The formal gardens, where you’ll find the daughters of the plants being coaxed by irrigation to come out of the cradle of the earth, have a central pool in the middle of four sections divided by channels of water. In a typical plan, each quarter would have a fruit tree under-planted with tulips in the spring, roses in summer.

People relax near the Zayandeh Rud river, Isfahan

In Iranian cities, as the sun goes down, families and groups of friends come out to parks and gardens carrying carpets. There are wooden platforms where you can unroll a rug and sit or recline in the shade, listening to the water and drinking tea. It’s the perfect occasion for a glass of wine. Shiraz, perhaps. But now the Shiraz grapes are used to make raisins. Despite the hip global vision of Iran’s youth, the laws of Islam still hold; alcohol is illegal, and we were very strongly advised not to try to hide a flask somewhere.

Also in keeping with Islamic mandates, men and women go into separate lines for security at the Tehran airport, where I got a fierce frisking from an unsmiling woman in full chador. A half hour before our flight to London, a middle-aged woman approached me in the departures area and asked, as so many had, “Are you American?” Her face, rather mild and kind, was easy to see because every strand of hair was pushed back under her black headscarf. (My hair was under a printed silk scarf—the Nancy Pelosi-in-Syria look.)

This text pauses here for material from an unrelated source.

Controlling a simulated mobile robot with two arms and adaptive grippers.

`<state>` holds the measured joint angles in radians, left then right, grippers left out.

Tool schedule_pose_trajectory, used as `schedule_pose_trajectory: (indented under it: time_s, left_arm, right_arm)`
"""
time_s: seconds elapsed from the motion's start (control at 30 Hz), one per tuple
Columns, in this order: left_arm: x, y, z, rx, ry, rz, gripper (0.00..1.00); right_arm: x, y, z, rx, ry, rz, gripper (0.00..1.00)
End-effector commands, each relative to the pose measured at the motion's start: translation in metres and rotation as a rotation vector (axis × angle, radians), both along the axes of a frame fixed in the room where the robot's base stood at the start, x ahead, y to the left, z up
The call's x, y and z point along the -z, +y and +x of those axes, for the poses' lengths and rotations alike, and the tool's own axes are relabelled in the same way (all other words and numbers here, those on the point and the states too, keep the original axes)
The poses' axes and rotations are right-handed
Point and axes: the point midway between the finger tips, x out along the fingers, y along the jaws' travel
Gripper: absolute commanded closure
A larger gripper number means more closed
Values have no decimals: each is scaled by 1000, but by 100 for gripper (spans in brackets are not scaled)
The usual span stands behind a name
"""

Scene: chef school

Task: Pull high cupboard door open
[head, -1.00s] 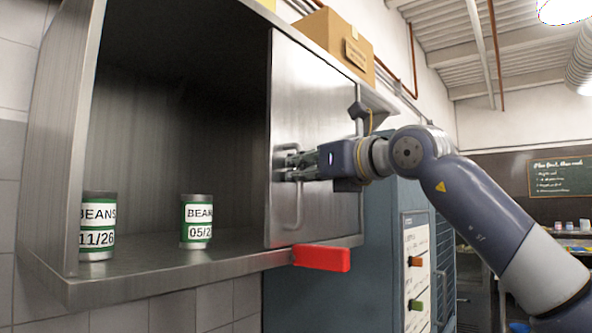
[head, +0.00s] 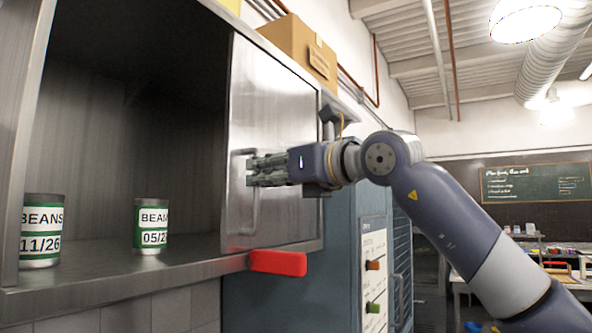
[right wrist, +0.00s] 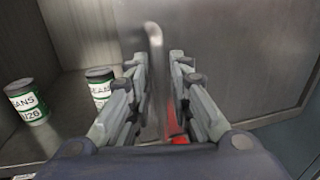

The woman asked if I’d mind watching her black leather satchel, a hand gesture indicating she was on her way to the ladies’ room. “Sure,” I said, and tucked what looked like an old-fashioned doctor’s bag next to my feet. Camilla, one of my companions on the tour and the mistress of one of the great gardens of Somerset raised an eyebrow and said coolly,  “If she doesn’t come back, we’re moving.”

The woman did come back; it turned out she had lived in Los Angeles for 25 years. Iranians and Westerners have a habit of mistrust, reinforced by plenty of history. Is it foolish to trust?  The woman had been through security, after all, and so had we.